__AIM OF THE TASK__
Repeat the listing in full, preserving every character.

__SUPPLIED DATA__

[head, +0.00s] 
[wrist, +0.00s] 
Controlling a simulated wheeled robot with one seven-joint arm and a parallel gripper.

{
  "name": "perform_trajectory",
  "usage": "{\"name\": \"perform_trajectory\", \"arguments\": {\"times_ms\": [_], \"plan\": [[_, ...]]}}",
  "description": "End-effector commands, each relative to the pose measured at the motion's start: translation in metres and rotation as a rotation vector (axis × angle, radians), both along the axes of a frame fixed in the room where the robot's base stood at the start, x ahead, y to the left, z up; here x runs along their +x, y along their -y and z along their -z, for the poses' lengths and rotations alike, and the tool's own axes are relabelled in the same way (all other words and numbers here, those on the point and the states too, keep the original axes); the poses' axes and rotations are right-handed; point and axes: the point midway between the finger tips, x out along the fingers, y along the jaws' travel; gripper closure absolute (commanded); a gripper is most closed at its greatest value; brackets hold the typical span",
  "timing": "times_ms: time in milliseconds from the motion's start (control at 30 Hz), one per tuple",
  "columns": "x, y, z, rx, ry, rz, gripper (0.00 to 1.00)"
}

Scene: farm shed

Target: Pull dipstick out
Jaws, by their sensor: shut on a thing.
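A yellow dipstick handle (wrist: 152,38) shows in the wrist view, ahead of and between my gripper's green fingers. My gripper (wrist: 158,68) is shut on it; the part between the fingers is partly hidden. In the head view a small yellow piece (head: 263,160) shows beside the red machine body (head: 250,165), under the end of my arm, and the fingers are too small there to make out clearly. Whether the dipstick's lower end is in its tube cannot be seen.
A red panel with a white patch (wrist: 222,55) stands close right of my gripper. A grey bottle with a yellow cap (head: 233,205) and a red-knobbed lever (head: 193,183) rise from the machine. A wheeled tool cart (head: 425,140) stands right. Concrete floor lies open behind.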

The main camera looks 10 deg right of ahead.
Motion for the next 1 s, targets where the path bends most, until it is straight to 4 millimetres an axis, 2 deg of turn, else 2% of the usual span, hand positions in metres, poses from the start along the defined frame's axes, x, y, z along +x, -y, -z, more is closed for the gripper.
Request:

__ANSWER TO THE EXERCISE__
[head, +0.00s] 
[wrist, +0.00s] 
Controlling a simulated wheeled robot with one seven-joint arm and a parallel gripper.

{
  "name": "perform_trajectory",
  "usage": "{\"name\": \"perform_trajectory\", \"arguments\": {\"times_ms\": [_], \"plan\": [[_, ...]]}}",
  "description": "End-effector commands, each relative to the pose measured at the motion's start: translation in metres and rotation as a rotation vector (axis × angle, radians), both along the axes of a frame fixed in the room where the robot's base stood at the start, x ahead, y to the left, z up; here x runs along their +x, y along their -y and z along their -z, for the poses' lengths and rotations alike, and the tool's own axes are relabelled in the same way (all other words and numbers here, those on the point and the states too, keep the original axes); the poses' axes and rotations are right-handed; point and axes: the point midway between the finger tips, x out along the fingers, y along the jaws' travel; gripper closure absolute (commanded); a gripper is most closed at its greatest value; brackets hold the typical span",
  "timing": "times_ms: time in milliseconds from the motion's start (control at 30 Hz), one per tuple",
  "columns": "x, y, z, rx, ry, rz, gripper (0.00 to 1.00)"
}

Scene: farm shed

Target: Pull dipstick out
Jaws, by their sensor: shut on a thing.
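A yellow dipstick handle (wrist: 152,38) shows in the wrist view, ahead of and between my gripper's green fingers. My gripper (wrist: 158,68) is shut on it; the part between the fingers is partly hidden. In the head view a small yellow piece (head: 263,160) shows beside the red machine body (head: 250,165), under the end of my arm, and the fingers are too small there to make out clearly. Whether the dipstick's lower end is in its tube cannot be seen.
A red panel with a white patch (wrist: 222,55) stands close right of my gripper. A grey bottle with a yellow cap (head: 233,205) and a red-knobbed lever (head: 193,183) rise from the machine. A wheeled tool cart (head: 425,140) stands right. Concrete floor lies open behind.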

The main camera looks 10 deg right of ahead.
Motion for the next 1 s, targets where the path bends most, until it is straight to 4 millimetres an axis, 2 deg of turn, else 2% of the usual span, hand positions in metres, poses from the start along the defined frame's axes, x, y, z along +x, -y, -z, more is closed for the gripper.
Request:

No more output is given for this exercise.